A Polish ex-justice minister, who faces criminal charges including misappropriating funds meant for crime victims to illegally purchase Israeli spyware, said on Monday he had received “asylum” in Hungary.

Hungarian Foreign Minister Peter Szijjarto confirmed Budapest had granted “asylum or refugee status to individuals suffering political persecution in Poland”, without naming the individuals concerned.

Polish conservative former justice minister Zbigniew Ziobro served from 2015 to 2023 in the government of the populist-nationalist Law and Justice (PiS) party, a close ally of Hungarian Prime Minister Viktor Orban.

He faces up to 25 years in prison on 26 charges, including abuse of power, leading an organised criminal enterprise and using funds meant for crime victims to buy Israeli Pegasus spyware, allegedly to monitor political opponents.

“I decided to take advantage of the asylum granted to me by the Hungarian government due to political repression in Poland,” Ziobro said in a lengthy post on X on Monday.

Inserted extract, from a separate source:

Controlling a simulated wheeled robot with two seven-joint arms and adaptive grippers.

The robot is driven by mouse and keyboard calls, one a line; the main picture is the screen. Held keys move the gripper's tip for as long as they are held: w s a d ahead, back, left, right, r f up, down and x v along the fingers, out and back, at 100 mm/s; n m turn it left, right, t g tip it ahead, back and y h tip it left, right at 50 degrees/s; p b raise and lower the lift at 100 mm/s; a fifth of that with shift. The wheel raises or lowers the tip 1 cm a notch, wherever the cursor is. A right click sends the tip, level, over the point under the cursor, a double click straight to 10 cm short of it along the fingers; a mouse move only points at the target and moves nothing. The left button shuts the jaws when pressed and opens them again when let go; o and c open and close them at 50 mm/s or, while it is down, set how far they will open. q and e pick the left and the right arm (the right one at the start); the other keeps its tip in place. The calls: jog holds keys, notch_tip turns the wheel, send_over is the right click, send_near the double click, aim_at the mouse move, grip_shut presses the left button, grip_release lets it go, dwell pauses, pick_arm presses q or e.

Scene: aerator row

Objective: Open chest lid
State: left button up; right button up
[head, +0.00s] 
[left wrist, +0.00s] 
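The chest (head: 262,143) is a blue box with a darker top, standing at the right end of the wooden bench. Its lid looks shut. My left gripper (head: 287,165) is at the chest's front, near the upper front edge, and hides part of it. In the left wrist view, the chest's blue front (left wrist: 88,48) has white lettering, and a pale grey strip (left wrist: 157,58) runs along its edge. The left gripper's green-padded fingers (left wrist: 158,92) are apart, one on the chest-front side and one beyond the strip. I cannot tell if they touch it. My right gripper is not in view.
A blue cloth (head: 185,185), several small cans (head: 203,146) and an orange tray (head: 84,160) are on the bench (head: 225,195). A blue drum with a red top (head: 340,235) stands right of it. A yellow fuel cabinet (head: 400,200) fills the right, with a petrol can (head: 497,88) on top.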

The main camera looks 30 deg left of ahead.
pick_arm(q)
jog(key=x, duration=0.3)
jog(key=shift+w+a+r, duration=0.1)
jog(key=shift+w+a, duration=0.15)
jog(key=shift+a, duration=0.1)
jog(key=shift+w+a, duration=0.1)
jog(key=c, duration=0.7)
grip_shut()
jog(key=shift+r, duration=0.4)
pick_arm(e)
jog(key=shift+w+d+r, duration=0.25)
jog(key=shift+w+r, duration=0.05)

Polish deputy defence minister Cezary Tomczyk responded by saying: “Ziobro will not go unpunished.”

“No politician is above the law,” he told broadcaster Polsat.

In November, the Polish parliament lifted Ziobro’s immunity, and consented to his detention and arrest.

– Arrest warrant –

Ziobro is considered the architect of a series of contentious judicial reforms that sparked a standoff between Poland and the European Union.

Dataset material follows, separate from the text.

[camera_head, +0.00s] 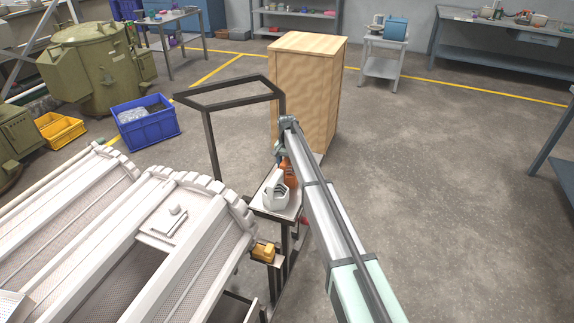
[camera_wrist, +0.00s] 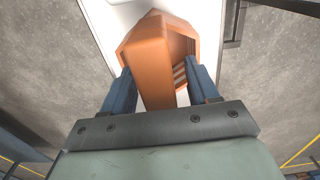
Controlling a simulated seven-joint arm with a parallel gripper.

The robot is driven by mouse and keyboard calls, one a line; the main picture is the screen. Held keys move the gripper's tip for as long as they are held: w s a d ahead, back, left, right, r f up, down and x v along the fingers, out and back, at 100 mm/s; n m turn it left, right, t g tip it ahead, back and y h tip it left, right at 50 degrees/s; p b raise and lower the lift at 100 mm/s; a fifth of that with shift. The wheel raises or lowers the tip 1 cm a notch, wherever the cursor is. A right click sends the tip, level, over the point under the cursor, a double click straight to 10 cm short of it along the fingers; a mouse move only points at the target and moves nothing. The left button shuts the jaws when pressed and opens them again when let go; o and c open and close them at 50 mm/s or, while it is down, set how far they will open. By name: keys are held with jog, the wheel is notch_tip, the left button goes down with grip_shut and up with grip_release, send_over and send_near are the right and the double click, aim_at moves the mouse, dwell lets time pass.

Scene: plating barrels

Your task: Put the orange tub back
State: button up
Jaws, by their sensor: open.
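The orange tub (camera_head: 290,172) stands on a small pale shelf (camera_head: 291,209) on a dark frame, beside a white tub (camera_head: 276,195). In the wrist view the orange tub (camera_wrist: 152,52) fills the middle, on a white surface (camera_wrist: 92,18). My gripper (camera_head: 283,152) is above and behind the tub in the head view. In the wrist view my gripper (camera_wrist: 160,75) is open, with one blue finger on each side of the tub's long narrow part. Whether the fingers touch it I cannot tell. My arm hides part of the tub in the head view.
White ribbed barrels (camera_head: 110,230) fill the lower left. A dark metal frame (camera_head: 210,140) rises by the shelf. A wooden cabinet (camera_head: 305,90) stands behind. A yellow object (camera_head: 263,252) sits lower at the frame. The floor to the right is clear.

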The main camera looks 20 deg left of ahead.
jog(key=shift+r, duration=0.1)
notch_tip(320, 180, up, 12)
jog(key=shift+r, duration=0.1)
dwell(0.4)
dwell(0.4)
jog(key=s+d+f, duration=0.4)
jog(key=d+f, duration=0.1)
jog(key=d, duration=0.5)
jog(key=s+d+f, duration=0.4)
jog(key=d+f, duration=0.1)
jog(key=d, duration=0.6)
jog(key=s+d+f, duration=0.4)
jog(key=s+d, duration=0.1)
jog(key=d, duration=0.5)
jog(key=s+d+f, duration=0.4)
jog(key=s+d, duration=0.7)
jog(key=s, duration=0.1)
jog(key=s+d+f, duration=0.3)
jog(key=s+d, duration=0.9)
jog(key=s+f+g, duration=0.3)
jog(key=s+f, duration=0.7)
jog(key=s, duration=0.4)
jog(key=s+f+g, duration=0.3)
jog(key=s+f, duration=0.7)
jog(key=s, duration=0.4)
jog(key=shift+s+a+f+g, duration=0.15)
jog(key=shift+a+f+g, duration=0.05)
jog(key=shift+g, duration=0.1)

He rejects the charges against him and has accused Prime Minister Donald Tusk’s centrist government of organising a witch hunt against the conservative opposition.

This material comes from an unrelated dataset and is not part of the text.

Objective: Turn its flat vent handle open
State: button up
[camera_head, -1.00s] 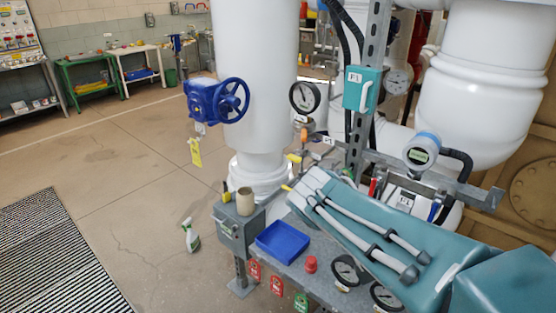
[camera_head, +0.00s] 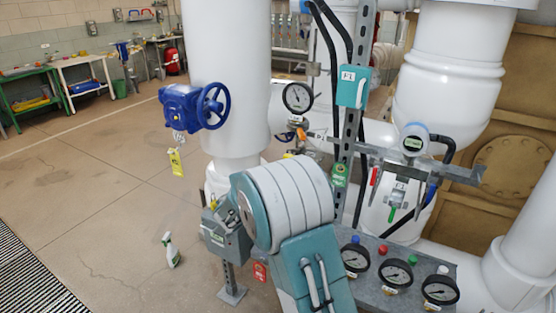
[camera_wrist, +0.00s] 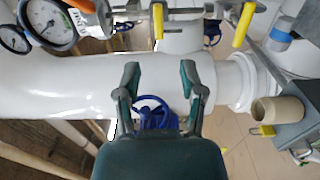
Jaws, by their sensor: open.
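In the wrist view my gripper (camera_wrist: 160,80) is open, with nothing between its two dark green fingers. A blue handwheel (camera_wrist: 153,112) shows beyond them against a white pipe (camera_wrist: 70,85). Two flat yellow handles (camera_wrist: 158,20) (camera_wrist: 243,24) stand at the top, apart from the fingers. An orange handle (camera_wrist: 80,5) shows at the top left by a gauge (camera_wrist: 50,22); it also shows in the head view (camera_head: 301,134). I cannot tell which handle is the vent handle. In the head view my arm hides the gripper.
A blue valve handwheel (camera_head: 213,105) is on the white column at left. A teal box (camera_head: 353,86) hangs on the grey upright. Gauges (camera_head: 397,273) stand on the bench at right. A beige cup (camera_wrist: 278,110) is at right in the wrist view.

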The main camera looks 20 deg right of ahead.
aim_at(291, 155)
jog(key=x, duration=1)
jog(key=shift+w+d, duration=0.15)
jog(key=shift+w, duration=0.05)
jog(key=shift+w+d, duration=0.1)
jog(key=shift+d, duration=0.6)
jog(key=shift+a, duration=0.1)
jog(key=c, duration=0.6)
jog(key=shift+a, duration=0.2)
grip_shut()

A Ziobro aide in the former government, Marcin Romanowski, obtained political asylum from the Hungarian government after facing similar charges.

Romanowski continues to reside in Hungary, despite a European arrest warrant issued by Poland and unprecedented diplomatic tension between the two EU countries.

There is no political asylum mechanism as such between EU member states for the protection of their own nationals.

European law considers that “the level of protection of fundamental rights and freedoms in the member states of the European Union” makes them “safe countries of origin vis-à-vis one another”.

Exceptions are provided for, however.

To justify Budapest’s decision, Hungary’s Szijjarto said Monday that democracy and the rule of law were “in crisis and under threat in Poland”.

His country, he added, has accepted “asylum” applications or granted “refugee status” to “several people who are targets of political persecution in Poland”.

Also on Monday, one of Ziobro’s lawyers, Bartosz Lewandowski, stated that the former minister will receive a travel document.

Such a document, accounted for under the 1951 Geneva Convention, is issued to persons with refugee status by the state in which the refugee resides.

The so-called “Geneva passport”, however, does not provide protection against national or international arrest warrants, including European Arrest Warrants.